Poster
Through the Looking-Glass: Tracing Shifts in AI Data Consent across the Web
Shayne Longpre · Robert Mahari · Ariel Lee · Campbell Lund · Hamidah Oderinwale · William Brannon · Nayan Saxena · Naana Obeng-Marnu · Tobin South · Cole Hunter · Kevin Klyman · Christopher Klamm · Hailey Schoelkopf · Nikhil Singh · Manuel Cherep · Ahmad Anis · An Dinh · Caroline Shamiso Chitongo · Da Yin · Damien Sileo · Deividas Mataciunas · Diganta Misra · Emad Alghamdi · Enrico Shippole · Jianguo Zhang · Joanna Materzynska · Kun Qian · Kushagra Tiwary · Lester James V. Miranda · Manan Dey · Minnie Liang · Mohammed Hamdy · Niklas Muennighoff · Seonghyeon Ye · Seungone Kim · Shrestha Mohanty · Vipul Gupta · Vivek Sharma · Minh Chien Vu · Xuhui Zhou · Yizhi Li · Caiming Xiong · Luis Villa · Stella Biderman · Hanlin Li · Daphne Ippolito · Sara Hooker · Jad Kabbara · Alex Pentland
West Ballroom A-D #5200
Modern, general-purpose artificial intelligence (AI) systems are largely built on massive swathes of public web data, which have been assembled into datasets such as C4, RefinedWeb, and Dolma. To our knowledge, we conduct the first, large-scale audit of the consent and provenance information of the web domains underlying general-purpose AI training corpora. Our audit of 14,000 web domains provides an expansive view of the nature of crawlable content available on the web.

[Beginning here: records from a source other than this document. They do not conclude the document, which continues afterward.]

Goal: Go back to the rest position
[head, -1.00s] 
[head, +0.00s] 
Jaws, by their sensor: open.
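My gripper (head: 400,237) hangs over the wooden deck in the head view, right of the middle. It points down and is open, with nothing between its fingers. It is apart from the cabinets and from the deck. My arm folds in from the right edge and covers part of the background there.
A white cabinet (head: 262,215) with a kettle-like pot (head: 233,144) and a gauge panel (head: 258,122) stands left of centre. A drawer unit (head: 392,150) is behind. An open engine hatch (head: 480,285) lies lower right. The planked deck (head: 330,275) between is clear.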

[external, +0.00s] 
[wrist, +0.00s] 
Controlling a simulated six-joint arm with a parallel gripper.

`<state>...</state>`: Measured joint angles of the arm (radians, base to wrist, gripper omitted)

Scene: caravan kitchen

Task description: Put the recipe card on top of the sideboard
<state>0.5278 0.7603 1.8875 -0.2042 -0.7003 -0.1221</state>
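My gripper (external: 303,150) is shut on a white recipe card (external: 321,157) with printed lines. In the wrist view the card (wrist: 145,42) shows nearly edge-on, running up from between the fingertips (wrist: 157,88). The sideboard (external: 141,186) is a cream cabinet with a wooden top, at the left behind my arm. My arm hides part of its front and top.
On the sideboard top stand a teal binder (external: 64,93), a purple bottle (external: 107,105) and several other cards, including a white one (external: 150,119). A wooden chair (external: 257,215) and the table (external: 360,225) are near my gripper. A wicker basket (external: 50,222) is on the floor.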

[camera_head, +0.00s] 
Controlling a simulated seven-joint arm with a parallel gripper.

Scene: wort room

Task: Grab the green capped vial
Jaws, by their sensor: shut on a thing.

We conduct a temporal analysis of how content access has changed over time, and we show that since 2016 there has been a rapid crescendo of restrictive policies from web sources, a proliferation of new AI-specific clauses to limit use, and acute differences between how restrictions apply across AI organization crawlers. We note contradictions, inconsistencies and asymmetries between the intentions websites express in their terms of service and in their instructions to web crawlers. Our longitudinal analyses allow us to forecast the extent to which the development of responsible, general-purpose AI will be hindered by shifting governance on the web---by mid 2025, we forecast that 22\% of the data available in a Common Crawl dump from 2019 will be restricted for use in model training by robots.txt or terms of service, foreclosing much of the highest quality training data from the web.